§ **WHAT YOU ARE ASKED TO DO**
Do not repeat pictures. Repeat exactly the lines of the listing below from its first line through the line with "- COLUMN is".

§ **DATASET CONTENT**
------

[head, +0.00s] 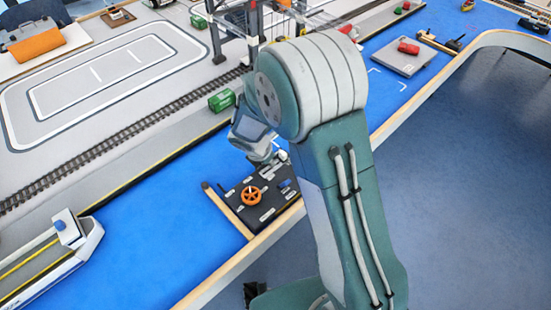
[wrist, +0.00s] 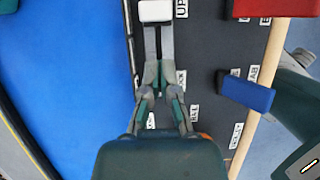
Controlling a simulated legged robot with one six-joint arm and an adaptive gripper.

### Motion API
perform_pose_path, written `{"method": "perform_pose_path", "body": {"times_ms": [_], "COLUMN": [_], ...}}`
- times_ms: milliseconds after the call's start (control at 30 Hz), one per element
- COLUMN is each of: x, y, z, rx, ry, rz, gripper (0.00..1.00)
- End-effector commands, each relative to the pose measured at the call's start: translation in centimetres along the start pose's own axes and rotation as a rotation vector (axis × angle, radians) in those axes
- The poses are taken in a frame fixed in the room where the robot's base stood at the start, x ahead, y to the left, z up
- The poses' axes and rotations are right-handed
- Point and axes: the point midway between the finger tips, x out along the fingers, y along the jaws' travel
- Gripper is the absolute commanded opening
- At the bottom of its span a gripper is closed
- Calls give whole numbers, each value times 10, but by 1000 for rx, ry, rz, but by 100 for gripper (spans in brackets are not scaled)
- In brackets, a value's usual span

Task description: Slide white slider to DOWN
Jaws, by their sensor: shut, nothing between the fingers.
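The white slider (wrist: 155,11) sits at the top of its pale track (wrist: 152,45) in the wrist view, beside the UP label (wrist: 181,8). My gripper (wrist: 157,72) is shut and empty over the lower part of the track, below the slider in the picture and apart from it. Whether its tips touch the panel I cannot tell. The track's lower end and any DOWN label are hidden by the gripper. In the head view the dark control panel (head: 286,201) lies under my gripper, whose tips are hard to make out there.
An orange wheel (head: 252,194) stands on the panel. A blue lever (wrist: 247,92) and a red block (wrist: 270,8) are right of the track. A wooden edge (wrist: 262,85) borders the panel. Bare blue surface (head: 175,212) lies left of it. Gantry legs (head: 216,42) rise behind.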

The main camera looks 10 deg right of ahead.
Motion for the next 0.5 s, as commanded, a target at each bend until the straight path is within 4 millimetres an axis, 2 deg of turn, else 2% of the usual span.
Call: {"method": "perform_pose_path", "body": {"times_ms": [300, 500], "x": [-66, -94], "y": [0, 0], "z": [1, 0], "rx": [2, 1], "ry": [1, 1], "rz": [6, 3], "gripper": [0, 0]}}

------

§ **SOLUTION BELOW**
[head, +0.00s] 
[wrist, +0.00s] 
Controlling a simulated legged robot with one six-joint arm and an adaptive gripper.

### Motion API
perform_pose_path, written `{"method": "perform_pose_path", "body": {"times_ms": [_], "COLUMN": [_], ...}}`
- times_ms: milliseconds after the call's start (control at 30 Hz), one per element
- COLUMN is each of: x, y, z, rx, ry, rz, gripper (0.00..1.00)

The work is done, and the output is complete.